WRITTEN INSTRUCTION: Reproduce all entries precisely as they are written.

(Records from a dataset)
- - - - -

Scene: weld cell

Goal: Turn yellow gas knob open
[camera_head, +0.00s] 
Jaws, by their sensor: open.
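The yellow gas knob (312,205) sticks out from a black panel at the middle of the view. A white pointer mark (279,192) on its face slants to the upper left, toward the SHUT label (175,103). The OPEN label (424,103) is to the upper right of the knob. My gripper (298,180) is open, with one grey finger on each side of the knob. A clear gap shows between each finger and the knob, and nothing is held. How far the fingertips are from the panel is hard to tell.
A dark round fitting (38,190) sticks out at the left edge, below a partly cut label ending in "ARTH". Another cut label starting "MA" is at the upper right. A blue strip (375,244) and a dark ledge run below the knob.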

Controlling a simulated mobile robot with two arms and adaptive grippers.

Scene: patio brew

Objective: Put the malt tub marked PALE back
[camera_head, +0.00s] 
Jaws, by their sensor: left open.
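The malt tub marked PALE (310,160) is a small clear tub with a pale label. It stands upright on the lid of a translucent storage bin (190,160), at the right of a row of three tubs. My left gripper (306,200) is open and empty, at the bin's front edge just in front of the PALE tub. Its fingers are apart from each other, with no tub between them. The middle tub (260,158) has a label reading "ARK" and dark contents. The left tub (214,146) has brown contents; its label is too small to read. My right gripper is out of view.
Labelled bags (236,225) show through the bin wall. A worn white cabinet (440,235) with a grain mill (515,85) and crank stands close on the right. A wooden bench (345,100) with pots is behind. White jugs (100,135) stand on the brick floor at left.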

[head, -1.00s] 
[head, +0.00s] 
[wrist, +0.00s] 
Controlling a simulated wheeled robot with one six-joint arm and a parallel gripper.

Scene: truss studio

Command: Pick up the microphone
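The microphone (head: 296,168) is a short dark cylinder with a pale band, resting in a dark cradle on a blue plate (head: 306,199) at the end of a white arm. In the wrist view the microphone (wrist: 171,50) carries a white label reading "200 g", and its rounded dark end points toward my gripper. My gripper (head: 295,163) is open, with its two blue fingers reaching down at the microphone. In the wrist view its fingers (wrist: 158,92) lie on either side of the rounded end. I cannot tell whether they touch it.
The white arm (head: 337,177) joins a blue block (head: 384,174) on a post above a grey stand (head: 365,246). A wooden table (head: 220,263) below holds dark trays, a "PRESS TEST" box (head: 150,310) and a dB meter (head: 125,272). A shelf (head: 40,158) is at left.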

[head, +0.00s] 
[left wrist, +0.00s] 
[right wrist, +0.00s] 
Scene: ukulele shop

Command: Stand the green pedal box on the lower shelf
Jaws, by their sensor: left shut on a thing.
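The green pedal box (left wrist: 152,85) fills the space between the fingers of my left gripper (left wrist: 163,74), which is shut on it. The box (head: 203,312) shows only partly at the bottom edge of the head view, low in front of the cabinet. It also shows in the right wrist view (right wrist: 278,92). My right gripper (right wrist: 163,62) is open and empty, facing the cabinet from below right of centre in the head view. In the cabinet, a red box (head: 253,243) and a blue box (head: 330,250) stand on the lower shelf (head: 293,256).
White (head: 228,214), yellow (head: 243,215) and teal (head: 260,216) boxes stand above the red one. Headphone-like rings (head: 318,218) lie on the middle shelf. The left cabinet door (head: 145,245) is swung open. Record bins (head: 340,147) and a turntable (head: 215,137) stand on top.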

- - - - -

OUTPUT BELOW:
Scene: weld cell

Goal: Turn yellow gas knob open
[camera_head, +0.00s] 
Jaws, by their sensor: open.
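The yellow gas knob (312,205) sticks out from a black panel at the middle of the view. A white pointer mark (279,192) on its face slants to the upper left, toward the SHUT label (175,103). The OPEN label (424,103) is to the upper right of the knob. My gripper (298,180) is open, with one grey finger on each side of the knob. A clear gap shows between each finger and the knob, and nothing is held. How far the fingertips are from the panel is hard to tell.
A dark round fitting (38,190) sticks out at the left edge, below a partly cut label ending in "ARTH". Another cut label starting "MA" is at the upper right. A blue strip (375,244) and a dark ledge run below the knob.

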Controlling a simulated mobile robot with two arms and adaptive grippers.

Scene: patio brew

Objective: Put the malt tub marked PALE back
[camera_head, +0.00s] 
Jaws, by their sensor: left open.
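The malt tub marked PALE (310,160) is a small clear tub with a pale label. It stands upright on the lid of a translucent storage bin (190,160), at the right of a row of three tubs. My left gripper (306,200) is open and empty, at the bin's front edge just in front of the PALE tub. Its fingers are apart from each other, with no tub between them. The middle tub (260,158) has a label reading "ARK" and dark contents. The left tub (214,146) has brown contents; its label is too small to read. My right gripper is out of view.
Labelled bags (236,225) show through the bin wall. A worn white cabinet (440,235) with a grain mill (515,85) and crank stands close on the right. A wooden bench (345,100) with pots is behind. White jugs (100,135) stand on the brick floor at left.

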[head, -1.00s] 
[head, +0.00s] 
[wrist, +0.00s] 
Controlling a simulated wheeled robot with one six-joint arm and a parallel gripper.

Scene: truss studio

Command: Pick up the microphone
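The microphone (head: 296,168) is a short dark cylinder with a pale band, resting in a dark cradle on a blue plate (head: 306,199) at the end of a white arm. In the wrist view the microphone (wrist: 171,50) carries a white label reading "200 g", and its rounded dark end points toward my gripper. My gripper (head: 295,163) is open, with its two blue fingers reaching down at the microphone. In the wrist view its fingers (wrist: 158,92) lie on either side of the rounded end. I cannot tell whether they touch it.
The white arm (head: 337,177) joins a blue block (head: 384,174) on a post above a grey stand (head: 365,246). A wooden table (head: 220,263) below holds dark trays, a "PRESS TEST" box (head: 150,310) and a dB meter (head: 125,272). A shelf (head: 40,158) is at left.

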[head, +0.00s] 
[left wrist, +0.00s] 
[right wrist, +0.00s] 
Scene: ukulele shop

Command: Stand the green pedal box on the lower shelf
Jaws, by their sensor: left shut on a thing.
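The green pedal box (left wrist: 152,85) fills the space between the fingers of my left gripper (left wrist: 163,74), which is shut on it. The box (head: 203,312) shows only partly at the bottom edge of the head view, low in front of the cabinet. It also shows in the right wrist view (right wrist: 278,92). My right gripper (right wrist: 163,62) is open and empty, facing the cabinet from below right of centre in the head view. In the cabinet, a red box (head: 253,243) and a blue box (head: 330,250) stand on the lower shelf (head: 293,256).
White (head: 228,214), yellow (head: 243,215) and teal (head: 260,216) boxes stand above the red one. Headphone-like rings (head: 318,218) lie on the middle shelf. The left cabinet door (head: 145,245) is swung open. Record bins (head: 340,147) and a turntable (head: 215,137) stand on top.

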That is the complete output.